Tens of thousands of demonstrators were expected to attend rallies across the US yesterday to denounce the carnage in Sudan's strife-torn Darfur region.
Oscar-winner George Clooney, who last week called for international action against "the first genocide of the 21st century," will take part in a protest in the US capital.
Clooney, who recently traveled to the troubled region, will be joined at the rally by Nobel Peace Prize laureate Elie Wiesel and other prominent figures.
PHOTO: EPA
The Washington rally will also feature US Representative Tom Lantos, a Holocaust survivor, and Paul Rusesabagina, whose life inspired the critically-acclaimed film Hotel Rwanda, about genocide in that African country.
Tens of thousands are expected to attend the rally in Washington, organized by a coalition of 1,260 organizations.
Other protests will take place across the country, from Chicago to Austin, Texas and San Francisco.
The Sudanese government, through its embassy in Washington, issued a statement on Friday calling the planned US protests "misdirected" and "naive."
"The message that will be sent by the demonstrators to the Darfur rebels is, `don't make peace -- the US supports you,'" the embassy said in a press release, adding that such protests send "the wrong message at just the wrong time."
"There is a human tragedy today in Darfur that will be most effectively and quickly addressed through peace negotiations, not rhetoric," Sudan's dispatch read.
The civil war has led to the deaths of up to 300,000 people, while the UN estimates that more than 2.4 million have been forced from their homes.
The conflict, which pits rebels against government-backed militias, surged as a top issue in Washington in recent days.
US President George W. Bush, who has called the Darfur violence genocide, met with activists lobbying on behalf of victims on Friday, while several US lawmakers were arrested in a protest outside the Sudanese embassy in an act of civil disobedience.
After his meeting with activists, Bush pressed the government of Sudan to end the violence in the region.
"The message to the Sudanese government is: We're very serious about getting this problem solved.

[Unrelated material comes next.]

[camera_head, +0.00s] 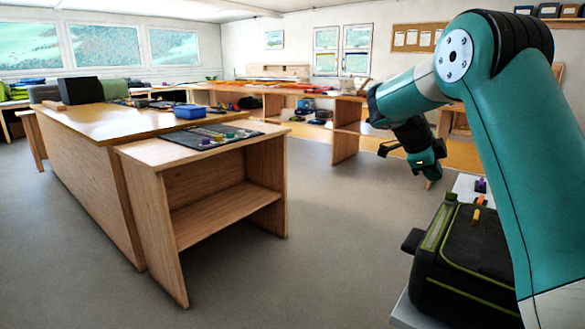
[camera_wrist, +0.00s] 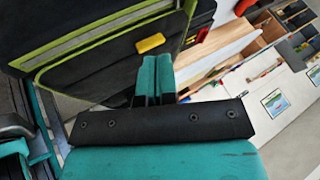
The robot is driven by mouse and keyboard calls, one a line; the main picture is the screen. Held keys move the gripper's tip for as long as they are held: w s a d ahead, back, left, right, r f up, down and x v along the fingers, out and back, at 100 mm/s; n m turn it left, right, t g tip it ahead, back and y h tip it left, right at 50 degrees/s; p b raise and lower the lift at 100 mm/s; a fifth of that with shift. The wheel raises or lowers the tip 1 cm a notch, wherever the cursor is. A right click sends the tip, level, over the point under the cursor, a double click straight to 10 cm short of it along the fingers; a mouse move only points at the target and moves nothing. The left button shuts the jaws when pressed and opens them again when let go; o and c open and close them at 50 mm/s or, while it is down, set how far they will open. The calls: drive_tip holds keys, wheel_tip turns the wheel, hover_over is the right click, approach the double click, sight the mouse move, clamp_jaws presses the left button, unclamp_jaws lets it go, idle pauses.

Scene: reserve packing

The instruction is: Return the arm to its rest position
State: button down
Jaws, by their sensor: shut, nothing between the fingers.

We don't like it when we see women raped and brutalized," Bush said at a White House press conference.
"We expect there to be a full effort by the government to protect human life and human conditions," he said.
Bush also said African Union forces on the ground in Darfur are greatly in need of outside reinforcement from UN peacekeeping troops backed by NATO.
He urged Khartoum to rein in the government-backed Janjaweed militias alleged to have carried out much of the bloodletting.
But he suggested that rebels battling the government must also play a role in ending the violence.
War broke out in Darfur in February 2003 when rebel groups revolted against what they describe as the political and economic marginalization of the region's black African ethnic groups by the Arab-dominated regime in Khartoum.
Khartoum responded by unleashing the Janjaweed militias, a force of mounted gunmen dubbed "devils on horseback", which have been blamed for many atrocities including murder, rape, looting and burning villages.